Story was a little non-plussed. She had seen plenty of machines in her days on the racetrack, including trucks and tractors and starting gates and who knows what else. She'd seen plenty of stuff while travelling with me, including all the machinery associated with a working logging camp: bulldozers and boom rigs and semitrucks and chainsaws.

But she'd never seen a helicopter on the trail before.


I admit it: I had never seen a helicopter on the trail before, either.

How do you train your horse for something like that?

The answer, obviously, is that you can't train your horse to be helicopter-safe, unless you have a helicopter handy for frequent practice sessions, which I didn't.

However, I had taken her into plenty of weird situations before we met the helicopter.


Early in our career together, I got into the habit of riding into town (about 7 miles) to the little hamburger drive-in, where I ordered a cheeseburger and fries for myself, and a really big cup of water and some sugarpackets for Story. She was a big hit with the restaurant staff and the customers, and as a byproduct, learned to accept things like cars, traffic lights, and the sliding window at the drivein.

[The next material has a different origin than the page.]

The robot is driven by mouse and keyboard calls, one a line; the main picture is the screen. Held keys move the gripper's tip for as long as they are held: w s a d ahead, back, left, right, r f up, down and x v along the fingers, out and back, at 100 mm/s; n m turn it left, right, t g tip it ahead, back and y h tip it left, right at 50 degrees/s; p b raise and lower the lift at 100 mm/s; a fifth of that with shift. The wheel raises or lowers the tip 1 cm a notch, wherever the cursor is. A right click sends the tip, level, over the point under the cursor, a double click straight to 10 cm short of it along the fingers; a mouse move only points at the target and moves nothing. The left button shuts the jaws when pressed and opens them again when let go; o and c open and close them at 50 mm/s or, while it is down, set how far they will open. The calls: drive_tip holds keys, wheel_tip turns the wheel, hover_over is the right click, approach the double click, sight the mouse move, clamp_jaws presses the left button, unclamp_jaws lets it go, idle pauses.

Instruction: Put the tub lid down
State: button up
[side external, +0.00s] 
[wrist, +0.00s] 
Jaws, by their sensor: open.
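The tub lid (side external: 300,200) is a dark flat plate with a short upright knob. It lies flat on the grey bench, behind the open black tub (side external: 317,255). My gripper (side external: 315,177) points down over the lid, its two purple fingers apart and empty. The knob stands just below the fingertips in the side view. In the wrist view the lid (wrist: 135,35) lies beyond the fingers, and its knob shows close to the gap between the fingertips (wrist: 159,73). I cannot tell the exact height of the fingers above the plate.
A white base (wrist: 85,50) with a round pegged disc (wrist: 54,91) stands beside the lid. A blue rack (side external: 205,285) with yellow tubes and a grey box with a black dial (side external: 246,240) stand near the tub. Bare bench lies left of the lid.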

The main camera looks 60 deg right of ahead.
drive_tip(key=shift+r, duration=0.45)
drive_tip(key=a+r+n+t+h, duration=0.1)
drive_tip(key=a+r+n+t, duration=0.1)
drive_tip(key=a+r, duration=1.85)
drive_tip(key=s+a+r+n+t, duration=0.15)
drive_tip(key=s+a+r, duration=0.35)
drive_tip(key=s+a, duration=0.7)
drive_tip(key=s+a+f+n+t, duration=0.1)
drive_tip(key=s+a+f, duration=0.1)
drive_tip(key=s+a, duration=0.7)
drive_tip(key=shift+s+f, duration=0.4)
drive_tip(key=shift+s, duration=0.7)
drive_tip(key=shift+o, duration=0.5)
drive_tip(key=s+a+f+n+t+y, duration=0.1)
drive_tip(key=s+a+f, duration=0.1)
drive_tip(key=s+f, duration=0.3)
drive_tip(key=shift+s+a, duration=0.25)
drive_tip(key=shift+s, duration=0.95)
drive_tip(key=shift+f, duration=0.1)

Another time, we were up on top of Blanchard Mountain, and as usual, I knew only vaguely where we were (but I can always find my way home, which is an important skill). I didn't realize that the big open space we had found was the launching spot for the local hang-gliders.

It wasn't exactly labeled "Hang-Glider Crossing."


But there we were, munching our lunches, when *flappity-flappity-flappity*, along came a very nice fellow and his brightly-colored wings. I pulled a sugar packet out of my pocket, and handed it to the nice fellow to feed to my mare. She saw the packet, and forgave the fellow for his weird wings immediately. No problem.

So it was that the day Story and I met the helicopter, she wasn't worried about the machine.

Oh no.

She was hunting for the pilot.


She figured that anybody with a rig that weird-looking was certain to have sugar packets.